> Set problem: All lines below must be repeated exactly, with the pictures omitted.

> Dataset extract:
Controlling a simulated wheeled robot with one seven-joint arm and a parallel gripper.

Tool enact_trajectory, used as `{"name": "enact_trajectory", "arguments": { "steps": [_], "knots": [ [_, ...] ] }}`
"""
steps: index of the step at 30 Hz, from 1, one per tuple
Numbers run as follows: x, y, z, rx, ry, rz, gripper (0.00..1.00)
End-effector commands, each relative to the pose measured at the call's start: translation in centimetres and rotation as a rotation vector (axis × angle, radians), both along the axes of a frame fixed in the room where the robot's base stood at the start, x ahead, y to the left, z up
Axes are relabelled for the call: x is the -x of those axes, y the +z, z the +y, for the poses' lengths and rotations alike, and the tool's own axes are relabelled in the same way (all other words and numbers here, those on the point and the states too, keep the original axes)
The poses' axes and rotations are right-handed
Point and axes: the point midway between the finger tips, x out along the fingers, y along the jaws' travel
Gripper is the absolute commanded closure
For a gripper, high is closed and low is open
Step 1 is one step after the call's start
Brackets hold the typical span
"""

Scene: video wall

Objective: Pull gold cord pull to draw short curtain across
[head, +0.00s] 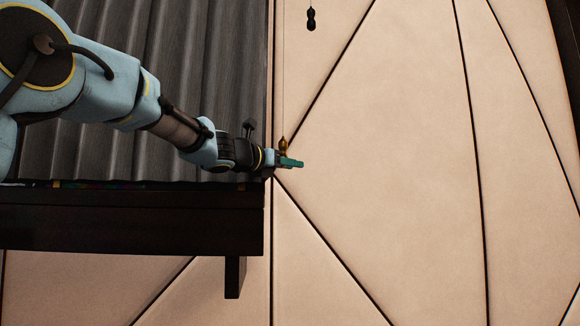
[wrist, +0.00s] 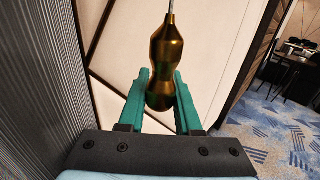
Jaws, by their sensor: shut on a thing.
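The gold cord pull (head: 283,143) hangs on a thin cord at the right edge of the dark frame in the head view. In the wrist view the gold cord pull (wrist: 166,52) stands upright, its lower bulb between the green fingers. My gripper (head: 290,162) is shut on its lower part, and the wrist view also shows my gripper (wrist: 162,92) around it. The grey pleated curtain (head: 200,60) hangs behind my arm in the head view and along the left side of the wrist view (wrist: 40,90).
A black cord pull (head: 310,19) hangs higher up, right of the gold one. A dark ledge (head: 130,218) runs below the curtain. Beige wall panels (head: 400,150) fill the right. The wrist view shows blue patterned carpet (wrist: 270,130) and a dark table (wrist: 298,65) far right.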

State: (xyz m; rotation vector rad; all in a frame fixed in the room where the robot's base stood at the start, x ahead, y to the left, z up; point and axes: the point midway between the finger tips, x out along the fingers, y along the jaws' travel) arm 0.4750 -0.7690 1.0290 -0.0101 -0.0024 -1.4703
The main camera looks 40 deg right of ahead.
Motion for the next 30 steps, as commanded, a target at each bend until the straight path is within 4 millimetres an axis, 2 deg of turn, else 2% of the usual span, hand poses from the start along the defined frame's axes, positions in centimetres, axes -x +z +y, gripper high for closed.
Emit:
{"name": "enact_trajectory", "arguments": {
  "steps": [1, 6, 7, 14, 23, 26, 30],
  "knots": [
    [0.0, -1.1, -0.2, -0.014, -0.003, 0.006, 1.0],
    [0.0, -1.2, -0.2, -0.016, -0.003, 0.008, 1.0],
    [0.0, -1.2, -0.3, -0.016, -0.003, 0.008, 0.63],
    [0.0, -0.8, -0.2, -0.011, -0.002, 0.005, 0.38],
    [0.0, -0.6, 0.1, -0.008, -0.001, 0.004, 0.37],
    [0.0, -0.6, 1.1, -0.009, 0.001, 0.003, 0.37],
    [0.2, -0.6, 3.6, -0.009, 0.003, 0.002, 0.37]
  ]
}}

> Full answer:
Controlling a simulated wheeled robot with one seven-joint arm and a parallel gripper.

Tool enact_trajectory, used as `{"name": "enact_trajectory", "arguments": { "steps": [_], "knots": [ [_, ...] ] }}`
"""
steps: index of the step at 30 Hz, from 1, one per tuple
Numbers run as follows: x, y, z, rx, ry, rz, gripper (0.00..1.00)
End-effector commands, each relative to the pose measured at the call's start: translation in centimetres and rotation as a rotation vector (axis × angle, radians), both along the axes of a frame fixed in the room where the robot's base stood at the start, x ahead, y to the left, z up
Axes are relabelled for the call: x is the -x of those axes, y the +z, z the +y, for the poses' lengths and rotations alike, and the tool's own axes are relabelled in the same way (all other words and numbers here, those on the point and the states too, keep the original axes)
The poses' axes and rotations are right-handed
Point and axes: the point midway between the finger tips, x out along the fingers, y along the jaws' travel
Gripper is the absolute commanded closure
For a gripper, high is closed and low is open
Step 1 is one step after the call's start
Brackets hold the typical span
"""

Scene: video wall

Objective: Pull gold cord pull to draw short curtain across
[head, +0.00s] 
[wrist, +0.00s] 
Jaws, by their sensor: shut on a thing.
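The gold cord pull (head: 283,143) hangs on a thin cord at the right edge of the dark frame in the head view. In the wrist view the gold cord pull (wrist: 166,52) stands upright, its lower bulb between the green fingers. My gripper (head: 290,162) is shut on its lower part, and the wrist view also shows my gripper (wrist: 162,92) around it. The grey pleated curtain (head: 200,60) hangs behind my arm in the head view and along the left side of the wrist view (wrist: 40,90).
A black cord pull (head: 310,19) hangs higher up, right of the gold one. A dark ledge (head: 130,218) runs below the curtain. Beige wall panels (head: 400,150) fill the right. The wrist view shows blue patterned carpet (wrist: 270,130) and a dark table (wrist: 298,65) far right.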

State: (xyz m; rotation vector rad; all in a frame fixed in the room where the robot's base stood at the start, x ahead, y to the left, z up; point and axes: the point midway between the finger tips, x out along the fingers, y along the jaws' travel) arm 0.4750 -0.7690 1.0290 -0.0101 -0.0024 -1.4703
The main camera looks 40 deg right of ahead.
Motion for the next 30 steps, as commanded, a target at each bend until the straight path is within 4 millimetres an axis, 2 deg of turn, else 2% of the usual span, hand poses from the start along the defined frame's axes, positions in centimetres, axes -x +z +y, gripper high for closed.
Emit:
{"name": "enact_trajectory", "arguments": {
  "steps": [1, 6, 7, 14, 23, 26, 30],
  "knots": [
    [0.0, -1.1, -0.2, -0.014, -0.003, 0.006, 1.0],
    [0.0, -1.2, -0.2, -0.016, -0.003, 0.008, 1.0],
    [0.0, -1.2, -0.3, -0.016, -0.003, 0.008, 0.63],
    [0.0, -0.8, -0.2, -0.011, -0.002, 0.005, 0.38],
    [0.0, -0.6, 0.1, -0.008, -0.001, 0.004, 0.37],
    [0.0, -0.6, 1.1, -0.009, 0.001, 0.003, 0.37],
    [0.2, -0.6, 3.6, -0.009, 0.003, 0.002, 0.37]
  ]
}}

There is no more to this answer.